MODESTO -- Allen Short, the Modesto Irrigation District's general manager for 19 years, will retire Dec. 31.
He was not forced out, Short and some board members said a week ago, though they acknowledged biting public criticism in recent times and some dissatisfaction at the board level.
"I think it's probably time," board member Nick Blom said. "It's a good thing to get some change."
Short, 59, said, "I'm gratified at the work we've done, but it's time to do something a little bit different."
He quickly landed a job as executive director of a new coalition of six water agencies whose members include the Modesto district. Short already had been leading the San Joaquin Tributaries Authority since it was created in May.
His hiring formalizes the arrangement, though his salary has not been determined, said Doug Elmets, spokesman for the authority. Short's annual MID pay is $240,507.
The San Joaquin Tributaries Authority combines the Modesto district with the Turlock, Merced, Oakdale and South San Joaquin irrigation districts. San Francisco, which gets drinking water from the Tuolumne River, also belongs; the Tuolumne, Stanislaus and Merced rivers drain into the San Joaquin River.

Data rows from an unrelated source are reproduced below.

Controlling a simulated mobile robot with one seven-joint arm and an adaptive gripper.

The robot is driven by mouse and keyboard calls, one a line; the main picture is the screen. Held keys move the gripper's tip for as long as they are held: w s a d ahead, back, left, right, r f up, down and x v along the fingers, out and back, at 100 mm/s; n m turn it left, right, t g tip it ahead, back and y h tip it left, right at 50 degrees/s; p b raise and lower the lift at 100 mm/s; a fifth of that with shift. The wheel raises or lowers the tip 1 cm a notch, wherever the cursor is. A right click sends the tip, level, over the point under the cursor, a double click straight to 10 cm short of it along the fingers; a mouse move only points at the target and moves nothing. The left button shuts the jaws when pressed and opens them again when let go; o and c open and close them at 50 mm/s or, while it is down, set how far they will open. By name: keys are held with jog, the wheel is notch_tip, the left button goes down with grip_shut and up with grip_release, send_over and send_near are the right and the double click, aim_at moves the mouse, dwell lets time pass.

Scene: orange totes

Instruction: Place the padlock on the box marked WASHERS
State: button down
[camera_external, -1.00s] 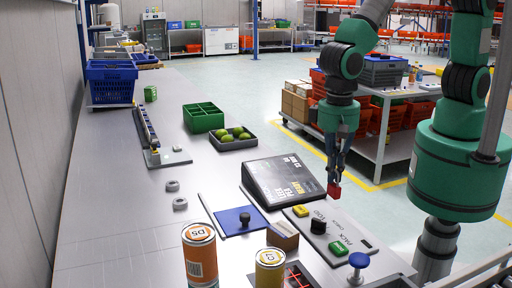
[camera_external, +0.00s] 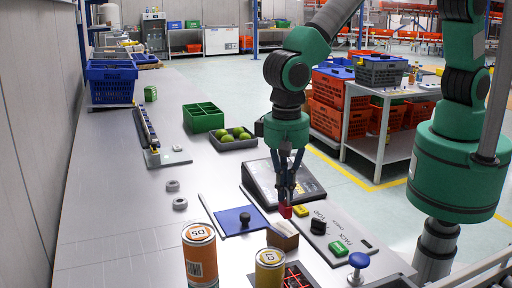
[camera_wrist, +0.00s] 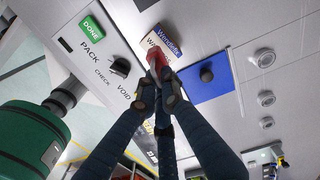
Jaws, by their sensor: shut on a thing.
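The red padlock (camera_external: 285,211) is held between the fingertips of my gripper (camera_external: 287,198), which is shut on it. In the wrist view the padlock (camera_wrist: 153,60) sits at the fingertips of my gripper (camera_wrist: 160,78), close to the box and overlapping its edge in the picture. The small cardboard box (camera_external: 284,242) stands on the bench; in the wrist view lettering on the box (camera_wrist: 166,37) seems to read WASHERS. In the outside view the padlock appears just above the box's far edge. Whether they touch I cannot tell.
A grey panel (camera_external: 335,226) with yellow, black and green blocks lies right of the box. A blue plate (camera_external: 240,220) with a black knob lies left. Two cans, orange (camera_external: 200,262) and yellow (camera_external: 270,272), stand in front. A black sloped console (camera_external: 258,176) is behind.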

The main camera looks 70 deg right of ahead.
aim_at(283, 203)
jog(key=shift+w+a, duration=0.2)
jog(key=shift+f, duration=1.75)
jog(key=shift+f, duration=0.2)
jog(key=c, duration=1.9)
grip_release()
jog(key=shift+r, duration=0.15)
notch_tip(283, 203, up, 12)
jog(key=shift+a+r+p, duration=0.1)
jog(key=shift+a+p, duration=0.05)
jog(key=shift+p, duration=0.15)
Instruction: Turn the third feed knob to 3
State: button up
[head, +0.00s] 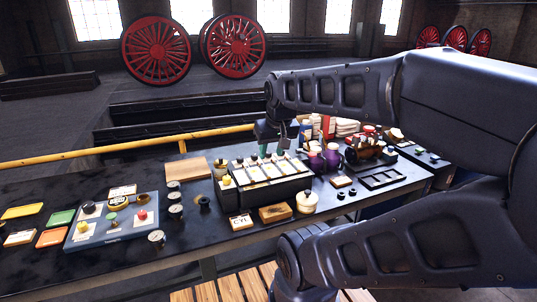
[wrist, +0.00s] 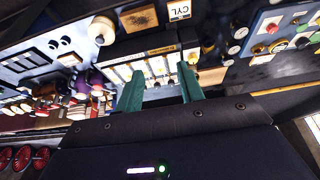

Short, 59, last week announced his Dec. 31 departure from the Modesto district, saying he would "retire to pursue other professional goals." The next day will be his first with the San Joaquin Tributaries Authority.
Despite his lengthy tenure and accomplishments, Short and his administration came under fire for ambitious plans to sell water to San Francisco, the botched construction of a water treatment plant to serve Modesto, delivering power outside the Modesto district's core service area and steep electrical rate hikes imposed in recent years.
The most contentious issue was the proposal to sell water at a premium to San Francisco, an idea the board abandoned in September after months of public controversy.
No decision on replacement
The board has not decided whether to choose an interim leader from within the district or launch a wider recruitment, board chairman Tom Van Groningen said.
Board member Glen Wild said, "Allen has been nothing but professional."
Van Groningen praised Short as "an asset to the MID."
Shielded by other board members, Short survived open animosity from former board member Mike Serpa a few years ago.
But top-level support seemed to erode after Blom and Larry Byrd were elected last year. Byrd on Tuesday asked the board next week to consider changes in policy that would augment their power and restrict Short's.
The fifth board member, Paul Warda, said Wednesday: "He's entitled to his retirement. I don't want to say anything good or bad."
News of Short's retirement drew mixed reaction from inside and outside the district. Some praised him as a strong and visionary leader while others said he is a control freak.
"I wish him well," said John Duarte, a critic of the water transfer pushed by Short. "MID is due for a new generation of leadership and this is part of that transition," Duarte added.
Frank Clark, an Oakdale Irrigation District board member, said Short's retirement "is one of the things that had to happen for MID to move on. You just can't move on unless you make a lot of changes."